"""

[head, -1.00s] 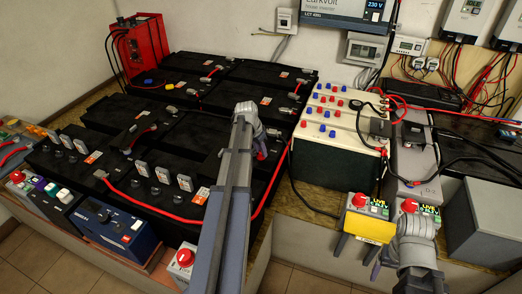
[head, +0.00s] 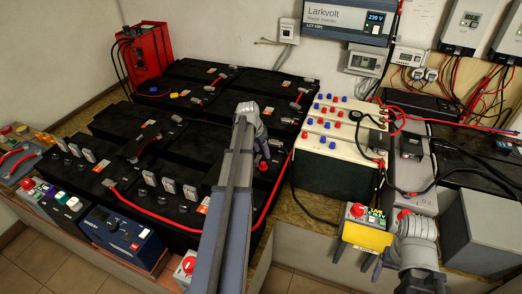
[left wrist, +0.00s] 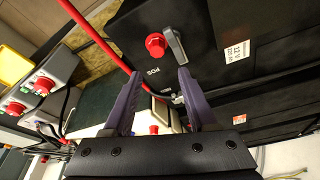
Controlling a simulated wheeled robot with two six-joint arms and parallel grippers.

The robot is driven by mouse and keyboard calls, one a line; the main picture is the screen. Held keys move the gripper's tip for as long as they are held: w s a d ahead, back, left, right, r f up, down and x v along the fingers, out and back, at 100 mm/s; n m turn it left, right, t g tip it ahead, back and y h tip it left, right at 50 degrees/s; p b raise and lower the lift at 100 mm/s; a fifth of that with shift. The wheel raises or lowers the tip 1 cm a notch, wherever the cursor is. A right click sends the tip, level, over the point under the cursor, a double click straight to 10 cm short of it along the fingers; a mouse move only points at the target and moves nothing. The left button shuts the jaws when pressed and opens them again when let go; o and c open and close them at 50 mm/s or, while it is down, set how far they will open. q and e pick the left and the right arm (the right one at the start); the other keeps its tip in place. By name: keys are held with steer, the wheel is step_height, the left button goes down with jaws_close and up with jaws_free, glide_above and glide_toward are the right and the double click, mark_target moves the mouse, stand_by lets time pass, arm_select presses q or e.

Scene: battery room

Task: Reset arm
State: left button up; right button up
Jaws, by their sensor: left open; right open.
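My left arm reaches from the bottom middle of the head view over the black battery bank (head: 165,150). My left gripper (head: 262,150) is at its far end, small and partly hidden by the wrist. In the left wrist view its two purple fingers (left wrist: 158,78) are apart with nothing held between them. Beyond them is a black battery top with a red terminal cap (left wrist: 155,44) and a grey lever. My right gripper (head: 357,262) is at the lower right of the head view, its fingers apart beside a yellow-fronted box (head: 367,236).
A cream battery case (head: 340,157) and a grey unit (head: 412,175) with cables stand right of my left arm. A red charger (head: 146,52) is at the back left. A blue device (head: 122,232) sits at the front left. An inverter (head: 348,20) hangs on the wall.

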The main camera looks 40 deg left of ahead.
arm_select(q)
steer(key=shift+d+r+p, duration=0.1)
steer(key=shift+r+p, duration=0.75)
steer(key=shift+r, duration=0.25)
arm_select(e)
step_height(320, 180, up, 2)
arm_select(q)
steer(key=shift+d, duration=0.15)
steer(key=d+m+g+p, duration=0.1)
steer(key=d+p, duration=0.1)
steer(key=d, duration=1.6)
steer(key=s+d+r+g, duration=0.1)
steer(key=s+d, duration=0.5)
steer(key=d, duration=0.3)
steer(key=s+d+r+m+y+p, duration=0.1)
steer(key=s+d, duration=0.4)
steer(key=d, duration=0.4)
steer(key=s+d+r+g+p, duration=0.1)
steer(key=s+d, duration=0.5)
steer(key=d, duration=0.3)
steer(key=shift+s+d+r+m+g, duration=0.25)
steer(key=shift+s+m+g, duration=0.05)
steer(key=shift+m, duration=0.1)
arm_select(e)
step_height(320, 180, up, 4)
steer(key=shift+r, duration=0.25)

"""

▶ _INSTRUCTIONS FOR THE TASK_
Go from the first line of the listing to the line holding "Controlling a simulated" and, please, transcribe those lines exactly, both included, with no pictures.

▶ _THE RESULT_
[head, -1.00s] 
[head, +0.00s] 
[left wrist, +0.00s] 
Controlling a simulated wheeled robot with two six-joint arms and parallel grippers.

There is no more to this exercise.